What is asked —
Reproduce each line of the material precisely.

Working data —

****************

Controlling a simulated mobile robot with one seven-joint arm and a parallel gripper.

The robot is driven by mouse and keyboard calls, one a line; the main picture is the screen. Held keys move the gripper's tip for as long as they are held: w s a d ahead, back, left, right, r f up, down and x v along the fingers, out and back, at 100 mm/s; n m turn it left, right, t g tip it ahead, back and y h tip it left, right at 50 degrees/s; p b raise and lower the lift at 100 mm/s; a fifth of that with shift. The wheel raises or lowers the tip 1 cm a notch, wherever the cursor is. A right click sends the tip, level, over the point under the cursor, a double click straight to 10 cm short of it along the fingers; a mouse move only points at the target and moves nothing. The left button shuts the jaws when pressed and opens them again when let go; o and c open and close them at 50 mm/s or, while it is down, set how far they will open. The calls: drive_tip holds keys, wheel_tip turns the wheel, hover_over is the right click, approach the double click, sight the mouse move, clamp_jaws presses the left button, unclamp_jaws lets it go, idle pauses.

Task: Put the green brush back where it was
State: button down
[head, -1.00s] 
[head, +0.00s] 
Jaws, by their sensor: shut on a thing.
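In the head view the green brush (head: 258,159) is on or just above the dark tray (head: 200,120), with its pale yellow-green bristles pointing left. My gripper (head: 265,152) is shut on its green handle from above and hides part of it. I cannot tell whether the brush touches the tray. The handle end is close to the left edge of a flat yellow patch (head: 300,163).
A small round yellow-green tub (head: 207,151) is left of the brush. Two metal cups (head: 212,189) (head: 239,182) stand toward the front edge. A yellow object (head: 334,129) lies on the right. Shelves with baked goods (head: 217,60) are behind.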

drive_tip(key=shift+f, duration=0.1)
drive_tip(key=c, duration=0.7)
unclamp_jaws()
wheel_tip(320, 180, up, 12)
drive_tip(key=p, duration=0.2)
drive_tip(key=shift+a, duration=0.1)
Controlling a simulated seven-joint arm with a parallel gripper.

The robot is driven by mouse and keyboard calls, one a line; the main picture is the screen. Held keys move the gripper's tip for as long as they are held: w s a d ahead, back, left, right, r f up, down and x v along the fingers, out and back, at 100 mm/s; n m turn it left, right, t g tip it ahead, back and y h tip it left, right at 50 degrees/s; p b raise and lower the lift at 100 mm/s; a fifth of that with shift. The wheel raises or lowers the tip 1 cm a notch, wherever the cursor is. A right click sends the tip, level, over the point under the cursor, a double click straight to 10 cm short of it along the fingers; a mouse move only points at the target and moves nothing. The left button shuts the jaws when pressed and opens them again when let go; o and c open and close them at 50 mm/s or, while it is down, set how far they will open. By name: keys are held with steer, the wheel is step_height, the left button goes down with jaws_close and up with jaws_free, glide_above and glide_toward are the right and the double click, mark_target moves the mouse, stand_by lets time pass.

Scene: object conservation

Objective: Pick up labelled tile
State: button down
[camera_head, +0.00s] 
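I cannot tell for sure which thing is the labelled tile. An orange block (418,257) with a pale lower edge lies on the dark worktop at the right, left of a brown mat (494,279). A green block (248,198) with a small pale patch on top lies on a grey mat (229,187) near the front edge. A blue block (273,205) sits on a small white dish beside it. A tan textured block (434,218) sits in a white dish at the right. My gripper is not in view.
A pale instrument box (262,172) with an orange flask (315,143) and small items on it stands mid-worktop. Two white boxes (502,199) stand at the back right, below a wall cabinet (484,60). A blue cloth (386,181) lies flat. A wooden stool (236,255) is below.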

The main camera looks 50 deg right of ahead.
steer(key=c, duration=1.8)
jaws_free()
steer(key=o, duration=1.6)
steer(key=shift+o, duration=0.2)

****************

Exercise response —
Controlling a simulated mobile robot with one seven-joint arm and a parallel gripper.

The robot is driven by mouse and keyboard calls, one a line; the main picture is the screen. Held keys move the gripper's tip for as long as they are held: w s a d ahead, back, left, right, r f up, down and x v along the fingers, out and back, at 100 mm/s; n m turn it left, right, t g tip it ahead, back and y h tip it left, right at 50 degrees/s; p b raise and lower the lift at 100 mm/s; a fifth of that with shift. The wheel raises or lowers the tip 1 cm a notch, wherever the cursor is. A right click sends the tip, level, over the point under the cursor, a double click straight to 10 cm short of it along the fingers; a mouse move only points at the target and moves nothing. The left button shuts the jaws when pressed and opens them again when let go; o and c open and close them at 50 mm/s or, while it is down, set how far they will open. The calls: drive_tip holds keys, wheel_tip turns the wheel, hover_over is the right click, approach the double click, sight the mouse move, clamp_jaws presses the left button, unclamp_jaws lets it go, idle pauses.

Task: Put the green brush back where it was
State: button down
[head, -1.00s] 
[head, +0.00s] 
Jaws, by their sensor: shut on a thing.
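In the head view the green brush (head: 258,159) is on or just above the dark tray (head: 200,120), with its pale yellow-green bristles pointing left. My gripper (head: 265,152) is shut on its green handle from above and hides part of it. I cannot tell whether the brush touches the tray. The handle end is close to the left edge of a flat yellow patch (head: 300,163).
A small round yellow-green tub (head: 207,151) is left of the brush. Two metal cups (head: 212,189) (head: 239,182) stand toward the front edge. A yellow object (head: 334,129) lies on the right. Shelves with baked goods (head: 217,60) are behind.

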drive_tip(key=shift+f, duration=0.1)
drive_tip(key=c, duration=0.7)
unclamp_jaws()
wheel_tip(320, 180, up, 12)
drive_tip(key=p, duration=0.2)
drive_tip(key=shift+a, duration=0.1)
Controlling a simulated seven-joint arm with a parallel gripper.

The robot is driven by mouse and keyboard calls, one a line; the main picture is the screen. Held keys move the gripper's tip for as long as they are held: w s a d ahead, back, left, right, r f up, down and x v along the fingers, out and back, at 100 mm/s; n m turn it left, right, t g tip it ahead, back and y h tip it left, right at 50 degrees/s; p b raise and lower the lift at 100 mm/s; a fifth of that with shift. The wheel raises or lowers the tip 1 cm a notch, wherever the cursor is. A right click sends the tip, level, over the point under the cursor, a double click straight to 10 cm short of it along the fingers; a mouse move only points at the target and moves nothing. The left button shuts the jaws when pressed and opens them again when let go; o and c open and close them at 50 mm/s or, while it is down, set how far they will open. By name: keys are held with steer, the wheel is step_height, the left button goes down with jaws_close and up with jaws_free, glide_above and glide_toward are the right and the double click, mark_target moves the mouse, stand_by lets time pass.

Scene: object conservation

Objective: Pick up labelled tile
State: button down
[camera_head, +0.00s] 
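I cannot tell for sure which thing is the labelled tile. An orange block (418,257) with a pale lower edge lies on the dark worktop at the right, left of a brown mat (494,279). A green block (248,198) with a small pale patch on top lies on a grey mat (229,187) near the front edge. A blue block (273,205) sits on a small white dish beside it. A tan textured block (434,218) sits in a white dish at the right. My gripper is not in view.
A pale instrument box (262,172) with an orange flask (315,143) and small items on it stands mid-worktop. Two white boxes (502,199) stand at the back right, below a wall cabinet (484,60). A blue cloth (386,181) lies flat. A wooden stool (236,255) is below.

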The main camera looks 50 deg right of ahead.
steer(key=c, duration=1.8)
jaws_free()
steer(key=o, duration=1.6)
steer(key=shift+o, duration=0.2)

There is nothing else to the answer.